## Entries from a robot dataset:
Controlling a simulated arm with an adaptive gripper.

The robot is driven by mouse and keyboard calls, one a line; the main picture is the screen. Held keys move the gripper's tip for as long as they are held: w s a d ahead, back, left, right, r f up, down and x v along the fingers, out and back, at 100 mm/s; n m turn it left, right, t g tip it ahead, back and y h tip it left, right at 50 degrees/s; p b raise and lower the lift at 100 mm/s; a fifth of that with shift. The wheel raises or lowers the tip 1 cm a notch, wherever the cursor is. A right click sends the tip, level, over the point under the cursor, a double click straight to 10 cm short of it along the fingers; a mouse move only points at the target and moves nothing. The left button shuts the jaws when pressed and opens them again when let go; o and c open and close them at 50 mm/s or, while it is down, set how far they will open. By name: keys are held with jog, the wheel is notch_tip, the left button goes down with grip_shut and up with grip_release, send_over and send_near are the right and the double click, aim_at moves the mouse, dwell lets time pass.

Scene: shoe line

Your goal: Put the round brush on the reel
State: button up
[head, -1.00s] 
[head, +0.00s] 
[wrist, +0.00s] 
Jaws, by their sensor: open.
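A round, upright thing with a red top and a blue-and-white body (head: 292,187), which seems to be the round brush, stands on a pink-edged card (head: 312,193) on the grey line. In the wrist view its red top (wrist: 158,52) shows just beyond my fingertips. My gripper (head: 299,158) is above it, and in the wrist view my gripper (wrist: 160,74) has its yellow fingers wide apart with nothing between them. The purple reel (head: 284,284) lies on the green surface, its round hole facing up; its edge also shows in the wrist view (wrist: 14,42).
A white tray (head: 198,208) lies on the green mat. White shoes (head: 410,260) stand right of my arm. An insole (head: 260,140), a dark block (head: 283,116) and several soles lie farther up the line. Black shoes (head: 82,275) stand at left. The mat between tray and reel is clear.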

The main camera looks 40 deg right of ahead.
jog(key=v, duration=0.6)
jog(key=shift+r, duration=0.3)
...
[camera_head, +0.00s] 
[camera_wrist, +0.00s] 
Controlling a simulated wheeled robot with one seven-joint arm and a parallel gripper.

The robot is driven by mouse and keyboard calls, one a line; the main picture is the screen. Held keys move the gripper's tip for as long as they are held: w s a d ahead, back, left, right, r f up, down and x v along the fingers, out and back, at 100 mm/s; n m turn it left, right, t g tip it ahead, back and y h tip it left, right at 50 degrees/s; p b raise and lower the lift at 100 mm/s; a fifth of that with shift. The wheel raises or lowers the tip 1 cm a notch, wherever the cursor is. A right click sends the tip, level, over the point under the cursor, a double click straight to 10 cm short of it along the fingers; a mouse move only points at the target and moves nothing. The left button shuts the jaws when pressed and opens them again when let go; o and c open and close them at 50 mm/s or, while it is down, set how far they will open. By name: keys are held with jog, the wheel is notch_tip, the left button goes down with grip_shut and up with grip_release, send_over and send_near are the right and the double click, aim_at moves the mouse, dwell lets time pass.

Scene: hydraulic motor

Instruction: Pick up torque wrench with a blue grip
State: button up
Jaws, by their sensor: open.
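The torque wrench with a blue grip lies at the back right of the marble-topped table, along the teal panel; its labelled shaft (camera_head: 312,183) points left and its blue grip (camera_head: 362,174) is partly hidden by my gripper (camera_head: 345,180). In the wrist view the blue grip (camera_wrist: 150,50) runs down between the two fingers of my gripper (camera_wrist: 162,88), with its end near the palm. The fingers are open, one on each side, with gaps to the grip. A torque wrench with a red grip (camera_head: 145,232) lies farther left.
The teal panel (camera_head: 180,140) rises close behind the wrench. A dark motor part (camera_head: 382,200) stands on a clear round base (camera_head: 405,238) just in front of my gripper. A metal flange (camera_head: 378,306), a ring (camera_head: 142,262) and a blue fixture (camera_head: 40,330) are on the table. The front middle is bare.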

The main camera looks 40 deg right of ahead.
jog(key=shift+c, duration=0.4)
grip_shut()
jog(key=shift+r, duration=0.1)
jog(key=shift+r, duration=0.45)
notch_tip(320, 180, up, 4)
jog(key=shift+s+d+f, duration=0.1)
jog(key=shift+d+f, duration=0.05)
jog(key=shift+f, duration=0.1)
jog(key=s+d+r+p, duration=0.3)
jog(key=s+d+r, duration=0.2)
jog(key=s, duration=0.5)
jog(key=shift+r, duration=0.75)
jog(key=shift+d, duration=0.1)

## Problem description:
List all lines where "Controlling" occurs.

## Exercise output:
Controlling a simulated arm with an adaptive gripper.
Controlling a simulated wheeled robot with one seven-joint arm and a parallel gripper.

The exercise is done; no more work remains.